Folha de S.Paulo
A votação que decidiu manter Dilma Rousseff apta para ocupar funcções públicas resultou de uma articulação capitaneada pelo PT e pelo presidente do Senado, Renan Calheiros (PMDB-AL). O Senado cassou o mandato de Dilma, poe 61 a 20, mas evitou que a petista ficasse proibida de exercer funções públicas –foram apenas 42 votos para que isso ocorresse, 12 a menos do que o mínimo necessário.
A manobra regimental de última hora envolveu também o presidente do STF (Supremo Tribunal Federal), Ricardo Lewandowski, e irritou integrantes da base do novo governo, causando desgaste e troca de acusações na base aliada de Michel Temer.
DEM e PSDB ameaçaram questionar o Supremo sobre o episódio, mas recuaram sob a avaliação de que isso abriria brecha para que todo o processo fosse questionado.
Renan votou a favor do impeachment, pondo fim ao mistério se continuaria neutro ou não em relação ao processo. Por outro lado, agiu nos bastidores para dar uma "recompensa" à Dilma.
Sob respaldo de Renan, Lewandowski acatou pedido da defesa de Dilma para que fossem feitas duas votações para selar o destino da petista.
A primeira, sobre a cassação do mandato, que selou a saída da petista. E uma segunda, para decidir se, condenada, ela ficaria inabilitada para ocupar cargos públicos pelos próximos oito anos.
A decisão de Lewandowski, porém, causou confusão no plenário. Hoje senador, o ex-presidente Fernando Collor de Mello (PTC-AL), condenado em impeachment em 1992, reclamou do tratamento diferenciado.
Do microfone, disse que, em 1992, chegou a renunciar para evitar o julgamento do Senado e a consequente inabilitação para cargos públicos, mas, ainda assim, a Casa decidiu concluir o processo para lhe aplicar a pena.
A oposição ao PT argumentou o mesmo e sustentou que, constitucionalmente, as duas sanções seriam indissociáveis, mas Lewandowski não cedeu.
Apesar da decisão, ainda não ficou claro se a agora ex-presidente poderá disputar cargos eletivos. A permissão para ela concorrer às eleições deve ser objeto de questionamento judicial em caso de registro de candidatura.
'QUEDA E COICE'
Na noite anterior, Renan se reuniu com petistas e questionou se dariam apoio à iniciativa de colocar em votação projetos de interesse do governo e do Judiciário em troca da ajuda para não impedir Dilma de ocupar cargos públicos.
Petistas ouvidos pela Folha antes do início da sessão disseram não ter havido acordo.

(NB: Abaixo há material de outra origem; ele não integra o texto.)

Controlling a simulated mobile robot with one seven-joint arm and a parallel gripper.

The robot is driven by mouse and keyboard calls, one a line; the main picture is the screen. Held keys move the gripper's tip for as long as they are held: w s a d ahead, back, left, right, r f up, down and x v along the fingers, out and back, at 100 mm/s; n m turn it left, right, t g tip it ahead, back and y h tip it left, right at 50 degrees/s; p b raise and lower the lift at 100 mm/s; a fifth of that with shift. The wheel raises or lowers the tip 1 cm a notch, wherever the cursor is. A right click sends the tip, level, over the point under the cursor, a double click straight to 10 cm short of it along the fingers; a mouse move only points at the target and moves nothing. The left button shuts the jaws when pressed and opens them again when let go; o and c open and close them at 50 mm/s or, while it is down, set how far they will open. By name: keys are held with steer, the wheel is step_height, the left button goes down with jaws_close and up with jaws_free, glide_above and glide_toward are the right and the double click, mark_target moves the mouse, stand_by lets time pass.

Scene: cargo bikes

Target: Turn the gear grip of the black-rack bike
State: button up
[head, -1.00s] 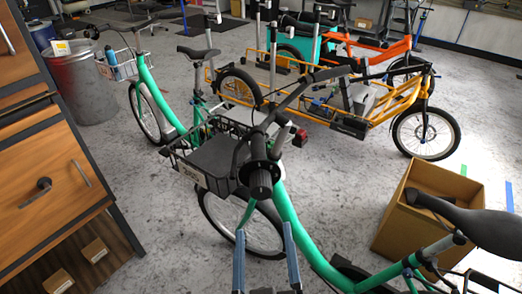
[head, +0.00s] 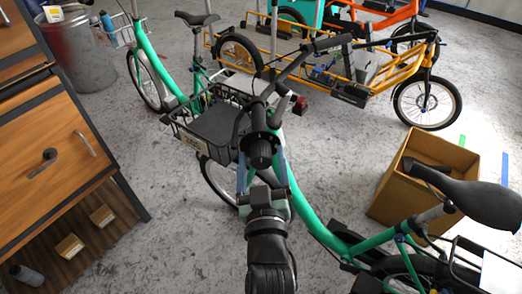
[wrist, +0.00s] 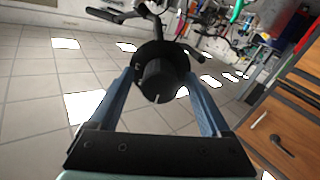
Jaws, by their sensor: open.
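The black-rack bike (head: 310,210) is green and stands nearest, with a black front rack (head: 213,130) and dark handlebar. Its gear grip (head: 262,150) is a black ribbed cylinder at the near handlebar end. In the wrist view the gear grip (wrist: 158,82) shows end-on, with a pale mark low on its face. My gripper (head: 262,168) is open, its blue fingers (wrist: 117,98) on either side of the grip. The wrist view shows gaps beside the grip's end; I cannot tell whether the fingertips touch farther back.
Another green bike (head: 150,65) with a pale basket stands behind left. A yellow cargo bike (head: 390,85) is behind right. A wooden drawer cabinet (head: 60,150) is at left, a cardboard box (head: 395,195) at right. Bare floor lies between cabinet and near bike.

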"No Nordeste, costumam dizer uma coisa: 'Além da queda, coice'. Não podemos deixar de julgar, mas não podemos ser maus, desumanos", discursou Renan.
Aliados de Dilma também fizeram apelos. A senadora Kátia Abreu (PMDB-TO) chegou a dizer que a petista se aposentaria com "R$ 5.000" pelos cálculos que faz hoje e que, portanto, precisava trabalhar para sobreviver.
Lewandowski se somou aos apelos: "[A pena] Inabilita o condenado ao exercício de qualquer função pública. De professor, de servidor de prefeitura, enfim, até de merendeira de um grupo escolar", disse. Logo em seguida, afirmou que, com sua posição, não queria "induzir" os votos dos parlamentares.
Dilma conseguiu escapar da inabilitação com o apoio de Renan e outros quatro peemedebistas, além do líder do partido no Senado, Eunício Oliveira (PMDB-CE) e Valdir Raupp (PMDB-RR) que se abstiveram.
A dissidência dos peemedebistas irritou o Planalto. Logo após a votação, Temer disparou sinais de que não sabia da articulação de Renan e de que era contra a interpretação dada por Lewandowski.
O líder do PSDB, Cássio Cunha Lima (PB), disse que seu partido fora traído.
O julgamento final de Dilma durou sete dias, em um total de 73 horas e 44 minutos. O país conheceu o resultado da votação da cassação às 13h36.